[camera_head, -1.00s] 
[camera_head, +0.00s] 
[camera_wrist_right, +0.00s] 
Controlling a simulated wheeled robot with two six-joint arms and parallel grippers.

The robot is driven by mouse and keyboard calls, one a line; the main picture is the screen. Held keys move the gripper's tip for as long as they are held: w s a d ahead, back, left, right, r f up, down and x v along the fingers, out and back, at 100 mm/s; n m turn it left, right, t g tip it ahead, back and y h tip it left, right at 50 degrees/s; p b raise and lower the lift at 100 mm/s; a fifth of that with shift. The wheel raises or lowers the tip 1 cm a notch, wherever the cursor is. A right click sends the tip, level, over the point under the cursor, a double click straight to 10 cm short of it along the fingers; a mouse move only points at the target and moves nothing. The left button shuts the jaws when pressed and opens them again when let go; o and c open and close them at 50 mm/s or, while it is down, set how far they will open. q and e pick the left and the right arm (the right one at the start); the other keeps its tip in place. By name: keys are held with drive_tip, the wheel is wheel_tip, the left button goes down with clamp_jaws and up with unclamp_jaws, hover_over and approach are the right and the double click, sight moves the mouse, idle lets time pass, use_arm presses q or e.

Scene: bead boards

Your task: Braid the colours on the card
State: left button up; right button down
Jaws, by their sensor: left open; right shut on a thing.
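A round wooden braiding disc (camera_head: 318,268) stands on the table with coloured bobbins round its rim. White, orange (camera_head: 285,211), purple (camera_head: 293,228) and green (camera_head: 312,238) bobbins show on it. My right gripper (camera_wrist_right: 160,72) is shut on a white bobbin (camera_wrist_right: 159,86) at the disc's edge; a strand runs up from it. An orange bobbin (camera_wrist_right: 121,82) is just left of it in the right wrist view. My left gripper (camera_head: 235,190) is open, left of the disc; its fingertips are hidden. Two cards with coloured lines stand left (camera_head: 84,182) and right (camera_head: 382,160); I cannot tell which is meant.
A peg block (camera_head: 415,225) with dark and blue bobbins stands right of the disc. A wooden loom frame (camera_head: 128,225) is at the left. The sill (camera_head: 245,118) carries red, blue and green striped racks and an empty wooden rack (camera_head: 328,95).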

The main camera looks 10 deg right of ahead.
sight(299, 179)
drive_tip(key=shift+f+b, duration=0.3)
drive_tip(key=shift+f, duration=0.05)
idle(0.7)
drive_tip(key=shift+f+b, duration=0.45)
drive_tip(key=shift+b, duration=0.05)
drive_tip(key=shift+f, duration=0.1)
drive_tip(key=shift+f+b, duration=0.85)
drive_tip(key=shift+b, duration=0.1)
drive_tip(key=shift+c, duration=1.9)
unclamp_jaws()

◇ ◇ ◇

Problem » Your task is to output exactly the lines from the one with "[camera_wrist_right, +0.00s]" through the one with "State: left button up; right button down", counting both ends.

Answer »
[camera_wrist_right, +0.00s] 
Controlling a simulated wheeled robot with two six-joint arms and parallel grippers.

The robot is driven by mouse and keyboard calls, one a line; the main picture is the screen. Held keys move the gripper's tip for as long as they are held: w s a d ahead, back, left, right, r f up, down and x v along the fingers, out and back, at 100 mm/s; n m turn it left, right, t g tip it ahead, back and y h tip it left, right at 50 degrees/s; p b raise and lower the lift at 100 mm/s; a fifth of that with shift. The wheel raises or lowers the tip 1 cm a notch, wherever the cursor is. A right click sends the tip, level, over the point under the cursor, a double click straight to 10 cm short of it along the fingers; a mouse move only points at the target and moves nothing. The left button shuts the jaws when pressed and opens them again when let go; o and c open and close them at 50 mm/s or, while it is down, set how far they will open. q and e pick the left and the right arm (the right one at the start); the other keeps its tip in place. By name: keys are held with drive_tip, the wheel is wheel_tip, the left button goes down with clamp_jaws and up with unclamp_jaws, hover_over and approach are the right and the double click, sight moves the mouse, idle lets time pass, use_arm presses q or e.

Scene: bead boards

Your task: Braid the colours on the card
State: left button up; right button down

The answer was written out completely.